%%
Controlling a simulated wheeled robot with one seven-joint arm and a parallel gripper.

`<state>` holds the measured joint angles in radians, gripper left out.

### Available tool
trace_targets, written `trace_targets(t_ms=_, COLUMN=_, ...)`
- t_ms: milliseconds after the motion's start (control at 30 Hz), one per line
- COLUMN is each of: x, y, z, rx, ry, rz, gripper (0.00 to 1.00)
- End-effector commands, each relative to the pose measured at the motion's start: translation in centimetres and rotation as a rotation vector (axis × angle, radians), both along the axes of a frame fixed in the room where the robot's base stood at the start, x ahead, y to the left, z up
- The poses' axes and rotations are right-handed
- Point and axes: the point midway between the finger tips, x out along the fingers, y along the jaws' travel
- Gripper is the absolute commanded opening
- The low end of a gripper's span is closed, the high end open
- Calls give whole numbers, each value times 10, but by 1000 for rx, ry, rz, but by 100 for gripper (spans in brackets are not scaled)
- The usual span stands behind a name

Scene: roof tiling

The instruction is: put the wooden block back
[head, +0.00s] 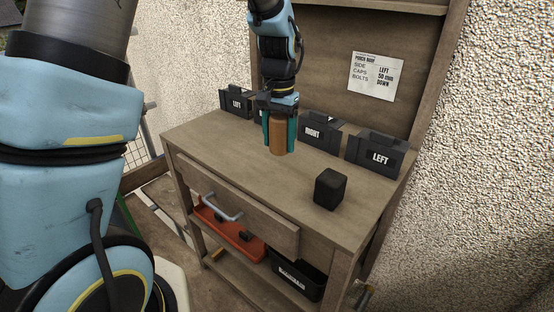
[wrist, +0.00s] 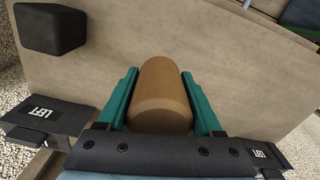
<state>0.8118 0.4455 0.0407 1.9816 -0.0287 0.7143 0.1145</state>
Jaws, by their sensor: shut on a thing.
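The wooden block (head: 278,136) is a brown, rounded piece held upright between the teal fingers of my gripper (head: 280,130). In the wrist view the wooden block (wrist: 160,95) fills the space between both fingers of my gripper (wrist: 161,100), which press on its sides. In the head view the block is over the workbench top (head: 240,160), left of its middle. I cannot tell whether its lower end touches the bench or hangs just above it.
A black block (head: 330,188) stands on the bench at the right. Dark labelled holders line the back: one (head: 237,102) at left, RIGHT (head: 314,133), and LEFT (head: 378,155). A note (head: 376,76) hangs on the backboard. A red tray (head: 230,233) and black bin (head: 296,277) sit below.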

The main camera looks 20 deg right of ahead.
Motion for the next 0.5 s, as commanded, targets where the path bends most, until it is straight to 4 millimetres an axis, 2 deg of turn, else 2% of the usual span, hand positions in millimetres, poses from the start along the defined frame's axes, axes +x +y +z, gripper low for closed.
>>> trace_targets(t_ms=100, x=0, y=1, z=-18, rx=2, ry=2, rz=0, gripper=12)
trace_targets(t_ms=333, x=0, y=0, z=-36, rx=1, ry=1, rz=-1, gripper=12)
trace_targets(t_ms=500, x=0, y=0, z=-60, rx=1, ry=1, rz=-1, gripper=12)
%%
%%
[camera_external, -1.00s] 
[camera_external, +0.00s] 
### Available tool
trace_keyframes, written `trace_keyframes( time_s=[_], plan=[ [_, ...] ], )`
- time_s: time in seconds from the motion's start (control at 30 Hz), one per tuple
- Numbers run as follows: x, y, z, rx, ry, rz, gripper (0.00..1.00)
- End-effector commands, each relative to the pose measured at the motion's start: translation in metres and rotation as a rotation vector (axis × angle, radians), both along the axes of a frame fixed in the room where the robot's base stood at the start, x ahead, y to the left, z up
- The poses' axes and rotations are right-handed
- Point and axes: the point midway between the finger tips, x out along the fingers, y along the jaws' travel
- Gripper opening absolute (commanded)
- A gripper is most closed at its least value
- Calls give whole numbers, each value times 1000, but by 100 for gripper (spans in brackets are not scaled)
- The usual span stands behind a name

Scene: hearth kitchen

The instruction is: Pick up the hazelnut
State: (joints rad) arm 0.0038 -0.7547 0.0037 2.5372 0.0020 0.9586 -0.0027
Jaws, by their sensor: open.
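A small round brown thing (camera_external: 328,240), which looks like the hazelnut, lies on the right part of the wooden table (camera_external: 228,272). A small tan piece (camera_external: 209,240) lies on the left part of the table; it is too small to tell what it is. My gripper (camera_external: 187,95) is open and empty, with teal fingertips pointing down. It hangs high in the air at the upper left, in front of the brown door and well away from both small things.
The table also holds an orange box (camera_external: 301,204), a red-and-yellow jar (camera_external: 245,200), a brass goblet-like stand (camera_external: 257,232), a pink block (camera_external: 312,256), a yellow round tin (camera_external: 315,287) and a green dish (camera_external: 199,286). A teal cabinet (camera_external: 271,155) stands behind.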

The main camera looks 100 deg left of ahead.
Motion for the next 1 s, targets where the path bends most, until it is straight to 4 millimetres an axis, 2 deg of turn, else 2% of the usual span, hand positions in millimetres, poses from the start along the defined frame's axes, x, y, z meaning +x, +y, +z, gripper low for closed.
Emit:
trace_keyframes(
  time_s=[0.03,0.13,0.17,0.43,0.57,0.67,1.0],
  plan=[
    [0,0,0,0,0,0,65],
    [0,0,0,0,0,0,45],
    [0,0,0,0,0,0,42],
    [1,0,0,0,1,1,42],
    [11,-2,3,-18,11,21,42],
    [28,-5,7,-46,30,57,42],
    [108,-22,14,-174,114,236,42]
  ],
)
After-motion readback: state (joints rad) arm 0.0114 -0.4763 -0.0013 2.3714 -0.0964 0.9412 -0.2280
%%
- [Exercise directions]:
Look above for the line with "- The low end"; quote it and every line after it, stopping after the line with "<state>0.8118 0.4455 0.0407", exactly, with nothing added and without pictures.

- [Answer to the problem]:
- The low end of a gripper's span is closed, the high end open
- Calls give whole numbers, each value times 10, but by 1000 for rx, ry, rz, but by 100 for gripper (spans in brackets are not scaled)
- The usual span stands behind a name

Scene: roof tiling

The instruction is: put the wooden block back
[head, +0.00s] 
[wrist, +0.00s] 
<state>0.8118 0.4455 0.0407 1.9816 -0.0287 0.7143 0.1145</state>

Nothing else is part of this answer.